The original concept is that the database is "careful write", meaning that
physical
pages are written in an order such that the database on disk is always
valid and
consistent. For a system to be careful write, the access algorithms, even
under contention, must be deadlock free.

It is not easy to design and implement careful write systems. To my knowledge,
Interbase and its predecessor Rdb/ELN are the only two such system. The
key to careful write systems is that the on-disk structure is controlled by
page
locks and cross page pointers are traversed with a formal handoff where the
target page is locked before releasing the lock on the pointer. To make things
deadlock free, the on-disk structures must be traversed in a consistent order,
say index top to leaf then only to the right. Another rule is that a lock
cannot
be upgraded; if a logical upgrade is required, the data structures must be
re-traversed from the top.

Looking at the code, it is apparent that somebody (post Borland acquisition)
decided that deadlock free was too hard and handling deadlocks was a better
idea. That person was wrong, but the damage has been done. The problem
with systems that internally deadlock is that it is difficult if not
impossible to
prove them as careful write, or even demonstrate with any certainly that they
world under load. Depending on deadlock detection for physical access path
is a performance disaster for reasons you discovered.
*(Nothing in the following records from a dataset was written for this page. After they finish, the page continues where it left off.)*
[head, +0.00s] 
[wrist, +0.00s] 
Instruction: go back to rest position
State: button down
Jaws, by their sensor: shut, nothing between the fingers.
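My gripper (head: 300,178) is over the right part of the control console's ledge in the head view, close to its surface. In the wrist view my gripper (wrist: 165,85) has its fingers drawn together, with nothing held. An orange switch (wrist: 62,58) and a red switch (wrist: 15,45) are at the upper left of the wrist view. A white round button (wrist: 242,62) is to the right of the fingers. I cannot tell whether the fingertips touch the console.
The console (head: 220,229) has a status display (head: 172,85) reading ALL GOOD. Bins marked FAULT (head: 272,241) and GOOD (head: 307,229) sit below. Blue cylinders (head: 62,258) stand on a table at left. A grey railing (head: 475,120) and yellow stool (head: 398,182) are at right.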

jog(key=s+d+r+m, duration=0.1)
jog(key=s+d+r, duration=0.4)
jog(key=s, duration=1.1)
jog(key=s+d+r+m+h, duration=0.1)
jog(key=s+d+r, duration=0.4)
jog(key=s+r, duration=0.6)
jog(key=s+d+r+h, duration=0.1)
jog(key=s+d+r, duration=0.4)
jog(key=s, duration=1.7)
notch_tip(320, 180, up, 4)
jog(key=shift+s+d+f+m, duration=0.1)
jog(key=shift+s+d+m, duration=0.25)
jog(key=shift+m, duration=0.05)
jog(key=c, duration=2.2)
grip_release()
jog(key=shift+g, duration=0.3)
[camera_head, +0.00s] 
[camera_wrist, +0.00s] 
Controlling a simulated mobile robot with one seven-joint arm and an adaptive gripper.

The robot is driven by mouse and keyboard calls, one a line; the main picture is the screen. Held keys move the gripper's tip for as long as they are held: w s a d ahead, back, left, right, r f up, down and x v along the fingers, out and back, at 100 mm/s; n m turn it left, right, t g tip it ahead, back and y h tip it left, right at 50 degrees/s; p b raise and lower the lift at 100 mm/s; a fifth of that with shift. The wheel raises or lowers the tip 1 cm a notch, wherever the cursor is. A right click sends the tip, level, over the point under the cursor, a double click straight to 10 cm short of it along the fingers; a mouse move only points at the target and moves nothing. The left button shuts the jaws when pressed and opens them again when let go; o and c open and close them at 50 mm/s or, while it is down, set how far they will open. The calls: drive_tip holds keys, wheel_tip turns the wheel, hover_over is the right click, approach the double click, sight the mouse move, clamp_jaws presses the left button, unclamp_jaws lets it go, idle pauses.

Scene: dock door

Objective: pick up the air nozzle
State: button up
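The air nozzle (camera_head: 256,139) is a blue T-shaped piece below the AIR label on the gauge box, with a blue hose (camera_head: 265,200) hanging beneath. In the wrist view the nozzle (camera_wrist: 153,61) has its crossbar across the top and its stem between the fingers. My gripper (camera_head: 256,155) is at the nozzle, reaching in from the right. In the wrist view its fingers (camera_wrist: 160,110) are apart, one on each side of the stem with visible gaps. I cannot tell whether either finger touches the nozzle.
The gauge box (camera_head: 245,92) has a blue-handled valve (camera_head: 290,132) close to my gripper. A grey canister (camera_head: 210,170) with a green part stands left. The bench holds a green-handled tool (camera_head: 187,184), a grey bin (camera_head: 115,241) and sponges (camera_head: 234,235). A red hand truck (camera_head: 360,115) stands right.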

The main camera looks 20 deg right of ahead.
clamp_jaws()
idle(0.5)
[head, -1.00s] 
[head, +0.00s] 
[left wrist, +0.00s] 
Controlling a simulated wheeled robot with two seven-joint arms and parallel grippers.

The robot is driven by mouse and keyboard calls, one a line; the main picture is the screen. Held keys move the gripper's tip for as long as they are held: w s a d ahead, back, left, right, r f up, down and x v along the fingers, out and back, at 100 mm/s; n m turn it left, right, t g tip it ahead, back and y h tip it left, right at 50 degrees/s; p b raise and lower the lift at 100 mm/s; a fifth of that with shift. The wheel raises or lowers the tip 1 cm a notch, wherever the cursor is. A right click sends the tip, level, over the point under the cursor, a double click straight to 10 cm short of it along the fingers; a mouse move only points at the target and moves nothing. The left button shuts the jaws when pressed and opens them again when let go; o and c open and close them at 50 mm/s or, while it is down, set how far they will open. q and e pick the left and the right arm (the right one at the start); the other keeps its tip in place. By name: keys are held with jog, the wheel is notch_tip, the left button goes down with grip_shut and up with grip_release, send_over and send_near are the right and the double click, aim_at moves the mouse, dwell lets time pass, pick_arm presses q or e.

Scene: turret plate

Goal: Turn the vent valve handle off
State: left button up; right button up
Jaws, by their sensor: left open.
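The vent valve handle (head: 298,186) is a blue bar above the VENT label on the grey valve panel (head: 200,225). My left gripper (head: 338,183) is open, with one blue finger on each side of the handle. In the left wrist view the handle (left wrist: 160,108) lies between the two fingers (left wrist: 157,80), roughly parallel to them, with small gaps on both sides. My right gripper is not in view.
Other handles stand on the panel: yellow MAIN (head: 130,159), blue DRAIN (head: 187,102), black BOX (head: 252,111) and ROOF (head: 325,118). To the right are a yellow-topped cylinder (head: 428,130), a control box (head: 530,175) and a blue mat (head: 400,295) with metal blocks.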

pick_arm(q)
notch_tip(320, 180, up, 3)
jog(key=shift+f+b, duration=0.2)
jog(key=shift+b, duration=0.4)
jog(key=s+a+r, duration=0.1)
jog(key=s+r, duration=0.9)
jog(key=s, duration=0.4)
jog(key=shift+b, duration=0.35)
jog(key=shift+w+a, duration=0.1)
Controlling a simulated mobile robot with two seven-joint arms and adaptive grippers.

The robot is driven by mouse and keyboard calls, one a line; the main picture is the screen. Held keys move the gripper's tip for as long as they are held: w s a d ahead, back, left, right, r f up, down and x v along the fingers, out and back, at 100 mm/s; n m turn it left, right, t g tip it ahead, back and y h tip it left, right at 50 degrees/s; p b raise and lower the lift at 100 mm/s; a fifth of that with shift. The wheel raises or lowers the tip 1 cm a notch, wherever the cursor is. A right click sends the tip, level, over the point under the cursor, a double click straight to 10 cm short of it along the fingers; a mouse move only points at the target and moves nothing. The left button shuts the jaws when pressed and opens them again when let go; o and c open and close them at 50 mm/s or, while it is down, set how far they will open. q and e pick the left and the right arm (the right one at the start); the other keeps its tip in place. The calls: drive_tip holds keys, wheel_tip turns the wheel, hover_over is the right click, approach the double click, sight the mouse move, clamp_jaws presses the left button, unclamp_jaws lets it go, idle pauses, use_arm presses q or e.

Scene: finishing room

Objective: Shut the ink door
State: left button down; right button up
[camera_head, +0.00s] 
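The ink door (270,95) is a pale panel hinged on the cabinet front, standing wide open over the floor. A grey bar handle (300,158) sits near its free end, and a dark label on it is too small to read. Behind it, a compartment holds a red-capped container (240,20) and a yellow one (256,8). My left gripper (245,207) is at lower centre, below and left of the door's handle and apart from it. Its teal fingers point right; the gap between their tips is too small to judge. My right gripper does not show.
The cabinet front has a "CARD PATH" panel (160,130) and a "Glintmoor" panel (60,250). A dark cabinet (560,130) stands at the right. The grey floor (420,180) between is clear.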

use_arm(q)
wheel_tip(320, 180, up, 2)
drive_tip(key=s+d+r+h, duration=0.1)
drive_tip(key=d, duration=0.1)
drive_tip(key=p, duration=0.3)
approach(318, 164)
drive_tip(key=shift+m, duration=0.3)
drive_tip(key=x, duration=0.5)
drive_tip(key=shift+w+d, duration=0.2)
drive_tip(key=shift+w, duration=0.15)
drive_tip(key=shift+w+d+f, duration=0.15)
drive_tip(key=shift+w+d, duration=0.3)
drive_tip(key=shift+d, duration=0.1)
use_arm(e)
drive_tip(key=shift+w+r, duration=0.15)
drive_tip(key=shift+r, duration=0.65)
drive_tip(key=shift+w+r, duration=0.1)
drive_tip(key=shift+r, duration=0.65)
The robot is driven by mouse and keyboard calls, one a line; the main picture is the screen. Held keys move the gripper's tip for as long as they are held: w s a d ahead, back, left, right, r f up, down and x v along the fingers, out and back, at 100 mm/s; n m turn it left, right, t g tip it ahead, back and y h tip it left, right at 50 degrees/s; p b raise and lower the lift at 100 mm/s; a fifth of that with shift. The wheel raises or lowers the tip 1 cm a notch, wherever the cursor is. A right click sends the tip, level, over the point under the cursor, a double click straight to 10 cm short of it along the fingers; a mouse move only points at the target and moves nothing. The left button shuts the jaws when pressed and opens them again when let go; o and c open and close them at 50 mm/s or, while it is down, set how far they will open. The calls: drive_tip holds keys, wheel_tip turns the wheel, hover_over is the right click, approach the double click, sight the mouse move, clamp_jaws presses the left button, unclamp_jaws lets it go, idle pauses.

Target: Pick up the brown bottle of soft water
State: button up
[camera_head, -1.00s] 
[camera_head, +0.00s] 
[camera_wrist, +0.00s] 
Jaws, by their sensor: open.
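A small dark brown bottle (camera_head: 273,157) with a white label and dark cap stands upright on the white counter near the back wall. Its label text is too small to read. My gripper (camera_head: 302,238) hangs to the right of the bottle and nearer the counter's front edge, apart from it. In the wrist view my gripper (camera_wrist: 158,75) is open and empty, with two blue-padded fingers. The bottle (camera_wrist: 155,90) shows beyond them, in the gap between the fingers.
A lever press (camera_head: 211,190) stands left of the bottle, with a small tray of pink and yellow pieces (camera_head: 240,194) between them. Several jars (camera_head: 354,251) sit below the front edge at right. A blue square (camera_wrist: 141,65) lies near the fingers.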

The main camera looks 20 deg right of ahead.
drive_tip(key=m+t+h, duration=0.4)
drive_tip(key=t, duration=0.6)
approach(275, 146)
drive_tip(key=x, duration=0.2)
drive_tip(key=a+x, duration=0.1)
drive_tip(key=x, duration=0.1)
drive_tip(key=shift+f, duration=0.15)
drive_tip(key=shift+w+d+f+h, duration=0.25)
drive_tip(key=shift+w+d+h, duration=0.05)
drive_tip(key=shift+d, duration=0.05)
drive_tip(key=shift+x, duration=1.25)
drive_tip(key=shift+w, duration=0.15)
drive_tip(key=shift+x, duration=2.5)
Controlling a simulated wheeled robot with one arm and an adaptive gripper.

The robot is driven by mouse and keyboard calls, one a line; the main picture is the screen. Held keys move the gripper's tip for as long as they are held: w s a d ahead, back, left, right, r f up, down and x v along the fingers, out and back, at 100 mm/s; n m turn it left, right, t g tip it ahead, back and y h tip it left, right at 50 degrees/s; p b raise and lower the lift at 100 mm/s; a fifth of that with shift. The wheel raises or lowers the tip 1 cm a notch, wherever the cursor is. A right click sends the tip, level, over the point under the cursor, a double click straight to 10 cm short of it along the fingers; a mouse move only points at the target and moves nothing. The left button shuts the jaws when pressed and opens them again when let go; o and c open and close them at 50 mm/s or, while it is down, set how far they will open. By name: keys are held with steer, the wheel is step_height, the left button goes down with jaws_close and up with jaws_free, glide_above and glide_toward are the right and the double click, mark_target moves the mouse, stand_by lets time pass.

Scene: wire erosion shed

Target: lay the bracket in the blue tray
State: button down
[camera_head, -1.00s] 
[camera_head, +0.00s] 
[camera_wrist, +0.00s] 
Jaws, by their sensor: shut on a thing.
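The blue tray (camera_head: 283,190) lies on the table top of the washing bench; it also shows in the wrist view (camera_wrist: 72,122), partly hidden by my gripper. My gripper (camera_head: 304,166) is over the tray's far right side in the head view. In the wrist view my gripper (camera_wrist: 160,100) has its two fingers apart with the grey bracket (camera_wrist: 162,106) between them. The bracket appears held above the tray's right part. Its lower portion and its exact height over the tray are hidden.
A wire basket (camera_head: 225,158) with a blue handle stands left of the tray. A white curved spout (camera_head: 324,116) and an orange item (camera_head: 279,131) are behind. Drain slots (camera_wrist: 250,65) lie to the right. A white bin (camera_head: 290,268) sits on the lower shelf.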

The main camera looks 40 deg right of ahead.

Deadlock detection is
extensive; too expensive to do on every lock wait, particularly with the
knowledge
that most apparent deadlocks are self-clearing with blocking ASTs. For
efficiency, then, lock managers are generally designed so deadlock scans are
only performed after a relatively long timeout. But waiting for a long timeout
is a disaster when traversing the ODS.

You've got a mess on your hands. As currently structured, the code has a
nasty tradeoff of the sort I went though a lot of effort to avoid.

I suspect there are two, maybe three, reasons for the current design (if you
call it a design): reverse index traversal, the need to support classic,
where physical deadlocks are self-clearing and superserver where they
can't occur, and possibly index bucket recombination (if done stupidly).
At the moment, you've got the worst of both worlds. But I can tell you with
absolute certainty that the current implementation is unnecessary -- neither
classic not superserver needs it. Maybe the combined code base does;
I hope not.

I guess that bottom line is that the original design concept is now irrelevant.

Good luck.

Jim Starkey